The original dataset has 5976479 ratings. Even with Spark, I was unable to load the dataset without continuously crashing RStudio. Therefore, I decided to select only the relevant ratings. I have picked users who have rated at least 100 books and books with at least 400 ratings. This selection will also help with the biases in the ratings.

# select relevant rating                 
ratings <- data %>% 
  group_by(user_id) %>% 
  add_tally(name = "n1") %>% 
  group_by(book_id) %>% 
  add_tally(name = "n2") %>% 
  filter(n1 >= 100 & n2 >= 400) %>% 
  select(-c("n1", "n2")) %>% 
  rename(user = user_id,
         item = book_id)

# shape of the dataset
print(paste("After selecting relevant rows, dataset has", dim(ratings)[1], "ratings"))
## [1] "After selecting relevant rows, dataset has 3667897 ratings"

Build Model

To build the model, I will create a connection to spark and then copy the dataset to spark. Next, I split the dataset in the spark platform and perform recommendation using Alternating Least Squares (ALS) matrix factorization. Lastly, I will copy the predicted result to R and disconnect from spark.

# connect to spark
sc <- spark_connect(master = "local")

# copy data to spark
sdf_rating <- sdf_copy_to(sc, ratings, "sdf_rating", overwrite = TRUE)

# split dataset in spark
partitioned <- sdf_rating %>% 
  sdf_random_split(training = 0.8, testing = 0.2)

# perform recommendation 
sdf_als_model <- ml_als(partitioned$training, max_iter = 5)

# make prediction
prediction <- ml_transform(sdf_als_model, partitioned$testing) %>% collect()

# disconnect from spark
spark_disconnect(sc)
## NULL

Prediction

Lastly, I load the dataset with the title of the books and inner join it with my prediction dataset. I only print the top five recommended books for user with id number 1.

# load book names
book_name <- read.csv("https://raw.githubusercontent.com/zygmuntz/goodbooks-10k/master/books.csv")

# select only title and book id from the dataset
book_name <- book_name %>% 
  select(c("book_id", "title")) %>% 
  rename(item = book_id)

# top 5 recommendation for user_id 1
prediction %>% 
  filter(user == 1) %>% 
  arrange(desc(prediction)) %>% 
  top_n(5) %>% 
  inner_join(book_name) %>% 
  kable() %>% 
  kable_styling("striped", full_width = T)
## Selecting by prediction
## Joining, by = "item"
user item rating prediction title
1 3294 5 3.755475 Those Who Leave and Those Who Stay (The Neapolitan Novels #3)
1 1176 4 3.645370 Mystic River
1 81 5 3.618864 The Glass Castle
1 2002 5 3.610400 The Death of Ivan Ilych
1 485 4 3.601797 The Brothers Karamazov

Conclusion

In this course, recommender system, I have learned several techniques to build a recommender system.
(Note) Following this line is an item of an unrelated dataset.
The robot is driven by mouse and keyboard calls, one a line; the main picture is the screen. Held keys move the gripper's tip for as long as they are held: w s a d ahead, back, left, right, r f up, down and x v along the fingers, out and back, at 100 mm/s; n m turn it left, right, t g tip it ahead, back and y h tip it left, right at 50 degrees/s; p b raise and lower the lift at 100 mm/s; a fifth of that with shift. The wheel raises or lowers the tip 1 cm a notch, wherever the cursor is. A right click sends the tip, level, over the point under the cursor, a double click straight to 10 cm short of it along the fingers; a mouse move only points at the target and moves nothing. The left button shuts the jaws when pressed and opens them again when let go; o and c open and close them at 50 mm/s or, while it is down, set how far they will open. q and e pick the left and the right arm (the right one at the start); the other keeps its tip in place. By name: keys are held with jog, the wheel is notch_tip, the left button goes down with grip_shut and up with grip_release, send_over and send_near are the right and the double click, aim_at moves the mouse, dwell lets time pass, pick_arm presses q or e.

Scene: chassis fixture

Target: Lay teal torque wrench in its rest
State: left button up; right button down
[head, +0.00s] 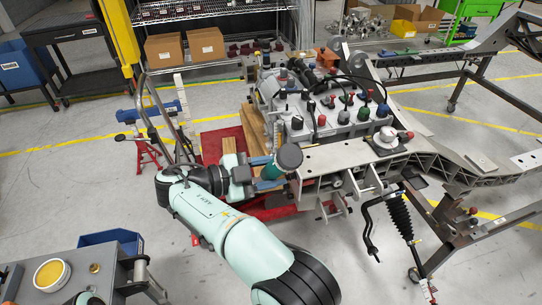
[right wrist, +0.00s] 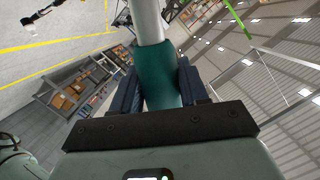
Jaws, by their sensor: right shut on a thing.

First, I learned to work with small dataset and build collaborative filtering recommender systems. On the later half of the semester, I learned Spark to work with large datasets. For the final project, I wanted to put these two together and build a recommender system on Spark. I believe I have accomplished that. However, my intention was to recommend book for myself but the task of scrapping all my ratings from Goodreads was too arduous and beyond the scope of this project. Moreover, I wanted to implement other machine learning algorithms and evaluate the model’s performance but sparklyr only offers ALS algorithm to make recommendations. Nevertheless, in the future, I would love to build on this project. I will web scrape my book ratings and implement H2O library to build other models and evaluate their performances.